Tuesday, February 14, 2012

Ice IX Rising Against SpyEye

As commercial crimeware construction tools go, SpyEye has been king of the hill for the last year or so – with dozens of cybercrime organizations adopting it as their attack platform of choice. But has its time come to an end already? In the competitive ecosystem of crimeware construction tools and attack delivery platforms, to maintain a lead, the engineers behind the tools have to continuously innovate and roll out new features to their subscriber-base. In the case of SpyEye, it looks like they’re falling behind and their customers are already switching platforms and providers.

Ever since the public leaking of the 1.3.45 SpyEye builder and some accompanying cracks, a menagerie of “unauthorized” SpyEye resellers and distributors have flooded the hacker forums with cut-price copies of the malware construction tool. As would-be SpyEye sellers tout their latest extensions, fake updates and fixes, the SpyEye original authors have bunkered down – focusing their attention upon only their most trusted customers, and not actively seeking more. As distrust spreads within the cybercrimal fraternity, a number of notable criminal operators have been moving to a new competitor on the block – “Ice IX”.

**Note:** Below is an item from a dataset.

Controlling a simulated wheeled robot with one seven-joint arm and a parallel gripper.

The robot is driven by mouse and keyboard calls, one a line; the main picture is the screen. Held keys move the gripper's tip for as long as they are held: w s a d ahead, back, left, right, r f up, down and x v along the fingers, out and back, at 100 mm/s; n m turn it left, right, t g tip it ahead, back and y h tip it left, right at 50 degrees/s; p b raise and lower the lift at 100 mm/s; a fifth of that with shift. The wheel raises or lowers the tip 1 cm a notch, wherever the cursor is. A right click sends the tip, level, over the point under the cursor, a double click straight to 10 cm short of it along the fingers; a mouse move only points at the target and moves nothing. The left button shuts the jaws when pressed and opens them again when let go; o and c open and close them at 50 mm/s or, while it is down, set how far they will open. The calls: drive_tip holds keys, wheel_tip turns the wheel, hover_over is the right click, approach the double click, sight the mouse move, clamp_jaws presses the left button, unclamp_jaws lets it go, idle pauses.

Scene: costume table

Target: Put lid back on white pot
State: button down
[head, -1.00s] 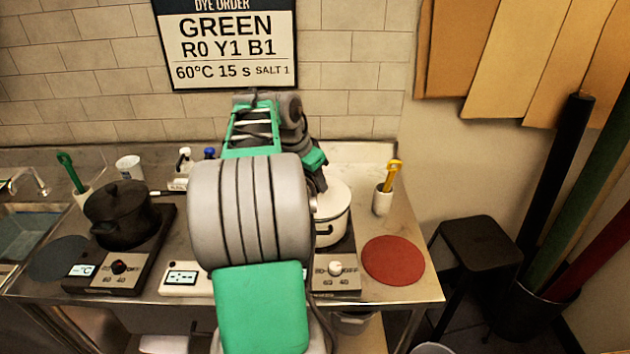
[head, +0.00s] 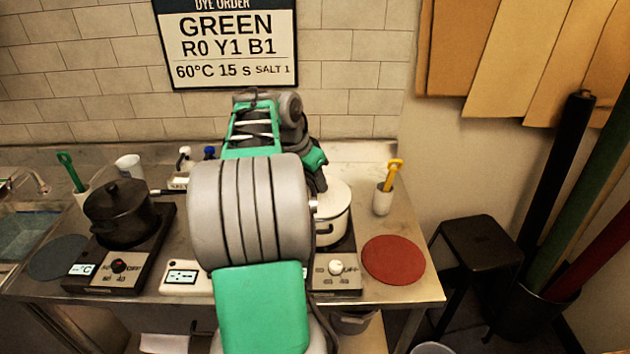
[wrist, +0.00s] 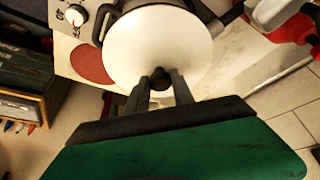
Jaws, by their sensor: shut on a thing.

Ice IX, like its competitors (SpyEye, Zeus, TDL, Hiloti, Carberp, etc.), offers the same core crimeware construction functionality – malware builders, an attack delivery platform, and a management console – and also makes extensive use of third-party developed Web Inject content to extract valuable data from its victims. What makes Ice IX so interesting to (former) SpyEye customers is that it’s being actively maintained and is proving to be a reliable attack platform against even newly patched victims – not to forget being much cheaper too.

Over the last few months Damballa Labs have been tracking a number of criminal operators as they replace their SpyEye installations and migrate to the new Ice IX platform. It is only a trickle at the moment, but we can probably expect more SpyEye operators to transition to other better-supported crimeware construction platforms throughout the year.

To understand why SpyEye is losing out to Ice IX, my colleague Sean Bodmer has pulled together a Research Note on the topic – where he details the crybercriminal migration between attack platforms and discusses the impact on some of the larger (former) SpyEye-based operators we’re tracking.